Not only does it make sense to shop around for homeowners and auto insurance coverage to see if you could save money with another insurer, but you should make sure you have enough life insurance coverage (at least 10x your income during your working years) and potentially umbrella insurance for more liability coverage.
See if you can (and should) refinance your mortgage
While the Federal Housing Finance Agency announced a new 0.5% fee on mortgage refinances after September 1st, 2021, refinancing now can still be an exceptional idea — especially if you haven’t refinanced in a few years and you plan to stay in your home for the long haul.
How much can you save? That really depends on your current interest rate, the rate you can qualify for, and of course how much you owe on your home.
However, consider this example:
Imagine you just borrowed $300,000 via a 30-year home loan with an APR of 4.5%. In that case, your monthly payment would work out to approximately $1,520 in principal and interest alone, and you would pay $547,220 over the lifetime of the loan.
If you refinanced to a new 30-year home loan with an APR of 3.0%, however, the principal and interest component of your payment would go down to $1,265. Not only that, but the total loan cost would go down to $455,332, which means you would net almost $100,000 in savings.
Plug your numbers into a retirement calculator
A 2019 survey from Bankrate revealed that, out of study respondents who were asked about their savings and investments, 52% percent believed they were behind “where they should be” in terms of their retirement goals.
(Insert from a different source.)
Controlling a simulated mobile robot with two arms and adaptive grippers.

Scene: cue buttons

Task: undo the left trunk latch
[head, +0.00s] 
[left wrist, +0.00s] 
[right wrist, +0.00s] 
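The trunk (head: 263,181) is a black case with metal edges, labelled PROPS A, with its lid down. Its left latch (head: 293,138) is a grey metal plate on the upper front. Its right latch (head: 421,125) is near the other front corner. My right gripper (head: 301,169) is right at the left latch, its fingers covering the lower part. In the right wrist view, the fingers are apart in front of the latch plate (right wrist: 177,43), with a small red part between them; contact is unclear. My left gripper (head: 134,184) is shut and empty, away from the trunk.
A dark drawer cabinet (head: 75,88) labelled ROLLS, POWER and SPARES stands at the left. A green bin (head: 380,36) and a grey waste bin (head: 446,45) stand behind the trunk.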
Meanwhile, another 20% didn’t even know if they were on track to retire in any reasonable timeframe.
Both of these statistics are startling but not really that surprising. Unfortunately, you can’t make changes that can help you reach your goals if you’re not sure where you’re at. The only guarantee is this — burying your head in the sand will get you nowhere.
At the very least, you should look for one of the many free retirement calculators online and use it to see where you stand. You’ll need to have a general idea of how much you have saved for retirement right now, as well as how much you invest on a monthly basis and the average return you expect.
If you don’t even know how to get started on this step, then you can also consider reaching out to a fee-only financial advisor who can figure out “where you’re at” and what you can do to build wealth faster.
Keep in mind that fee-only financial advisors are unique because we don’t earn commissions on the financial investments we suggest. Instead, we get paid for assessing your situation and offering unbiased advice.
Look for ways to save and invest more
No matter whether 2020 was good or bad for your finances, it’s smart to start the new year by looking back at where you’ve been. That means breaking out your bank statements and credit card statements to figure out where all your income went for the previous year, as well as whether you have room for improvement. Hint: You definitely do.
When you take this step, you may find that you spent a lot more money than you realized in discretionary categories like dining out, or that you paid a lot more in credit card interest than you realized. Maybe you’ll find you’re paying for a ton of subscription services you barely even use, and that you could instantly save some cash by cutting your subscriptions in half. Either way, you should always strive to spend less on “stuff” you don’t care about so you can save more for things you do.
Here’s my advice: Reduce discretionary spending, eliminate unnecessary expenses like credit card interest and fees, and find ways to put your savings to work. For example, you can take any savings you find and use it to boost the percentage you’re saving for retirement in your workplace account. Conversely, you could use it to invest with a Roth IRA or a Health Savings Account (HSA).
No matter what you do, don’t let another year go by before you create a comprehensive plan to reach your financial goals, whether that means building generational wealth or just being able to retire when you want.